The Hillsborough Justice Campaign Group (HJCG) and Liverpool Football Club spearheaded a city-wide campaign to boycott the paper - a decision that has had its fair share of opponents over the years. But why has this issue resurfaced now? In light of the Hillsborough inquests ruling the ninety-six were unlawfully killed and the ongoing prosecutions, most would agree that a degree of justice has been brought to the families affected by the tragedy, albeit belated. As these inquests come to a close and the real truth becomes clear for all to see, various commentators have suggested that now would be a good time for the city to move on from the dispute.
Twenty-eight years on however, and the boycott’s emotional significance still reaches deep into the heart of the local community. Take a walk around the city and you’ll soon find evidence of resilient local support; from banners in shop windows to a new fleet of anti-Sun taxis refusing to take anyone who even mentions its name. This issue has far from faded away. Interestingly, support for the campaign has actually grown since the inquests. A renewed surge from the HJCG prompted further backing from Liverpool city council along with both Merseyside football clubs taking measures to completely ban Sun journalists from their training facilities and stadiums earlier this year – reconciliation, it would seem, is the last thing on anyone’s mind. This community was wrongly attacked and made an embarrassment of by the very institutions that exist to represent us – something very difficult to forgive, even after all this time.
Nonetheless, attempts to reconcile have been made by the Rupert Murdoch-owned paper. In 2012 it released a front page apology expressing its deep regret over the way it reported the Hillsborough disaster and describing initial allegations as its ‘gravest error’. This sudden apologetic tone was met with little more than a few groans and a shrug of the shoulders on Merseyside – this is not a community that forgets the past easily. In 1989, the Sun and the South Yorkshire Police were quick to organise false allegations, create damaging stereotypes and hold those bereaved with contempt in order to cover their own backs. Only after a prolonged and unprecedented struggle was the truth finally acknowledged and righteousness returned back to those affected. It is morally inconceivable that those very people who were victimised would ever return to buying the newspaper responsible for such wrongdoings.
As well as the moral arguments against the Sun making a comeback on Merseyside, there is also a wider social significance to this boycott. As police commissioners prepare to go on trial and newspaper editors continue to be sacked, it has become evident that the impacts of the disaster have reverberated right to the top of Britain’s elite. In 2012, Hillsborough campaign spokesman Peter Hooton said that the boycott is ‘symbolic’. The grander social significance is key to understanding why the boycott has been upheld for so long.

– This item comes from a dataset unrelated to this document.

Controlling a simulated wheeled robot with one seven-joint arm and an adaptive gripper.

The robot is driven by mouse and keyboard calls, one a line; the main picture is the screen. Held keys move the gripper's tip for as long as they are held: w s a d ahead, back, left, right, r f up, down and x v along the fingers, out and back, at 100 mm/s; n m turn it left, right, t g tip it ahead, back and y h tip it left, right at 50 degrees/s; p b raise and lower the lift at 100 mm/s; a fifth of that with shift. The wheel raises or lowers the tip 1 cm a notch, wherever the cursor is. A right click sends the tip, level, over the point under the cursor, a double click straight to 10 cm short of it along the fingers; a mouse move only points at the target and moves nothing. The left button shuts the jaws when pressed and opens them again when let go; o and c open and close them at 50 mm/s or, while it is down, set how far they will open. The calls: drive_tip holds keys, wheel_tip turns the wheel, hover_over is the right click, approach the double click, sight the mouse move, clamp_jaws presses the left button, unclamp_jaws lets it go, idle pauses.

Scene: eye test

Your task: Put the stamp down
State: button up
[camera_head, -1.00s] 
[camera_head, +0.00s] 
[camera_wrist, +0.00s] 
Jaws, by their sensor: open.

It is important to remember that Hillsborough was not merely a terrible and unnecessary tragedy, it is a stark example in modern British history of how many in power believed they were above the law. Consistently putting their own interests over and above ordinary people, the South Yorkshire Police, along with a complicit print media, took part in one of the greatest cover-ups in British judicial history that went right to the top. The Independent Police Complaints Commission uncovered that 219 officers had altered their accounts of Hillsborough to favour a version of events set out by the police and promoted by the Sun. Six people, including Hillsborough match commander David Duckenfield and former Chief Constable Sir Norman Bettison have now been prosecuted for offences related to the disaster yet, no-one in the media has ever been held to account for the harm they caused. On the contrary, former editor of the Sun, Kelvin Mackenzie, retained a column with the paper, writing derogatory articles aimed at Liverpool until just this year. These endless attacks and perpetual lies have only strengthened the consensus that the boycott is here to stay.
What Hillsborough helped to expose was a total disjunct between the interests of common people and those of powerful institutions. This was social inequality unfolding before our eyes. Today, the boycott stands as a real life expression of that disjunct and as an important reminder of past injustices. Ordinary people literally refusing to bow down to media interests – a powerful symbol of solidarity and one that should be celebrated. At a time of such distrust and disillusionment with the mainstream media, acts of solidarity at the community level become sacrosanct. Also, who’s to say that, given the opportunity, a cover-up of this nature could never happen again? The same parallels between Britain’s elite and media organizations exist today, the same media oligarch presides over the Sun newspaper as was the case in 1989.
The long battle for justice has seen much turmoil and grief, but now this story is an example of true British resolve in the face of adversity and of how the underdog can always win if there is enough persistence and love behind their fight. For the Sun, this act of defiance should serve to remind them of whose interests they exist to represent and for the people of Liverpool, the ongoing boycott stands testament to their struggle for justice and should be maintained as a beacon of solidarity and hope for all to take inspiration from.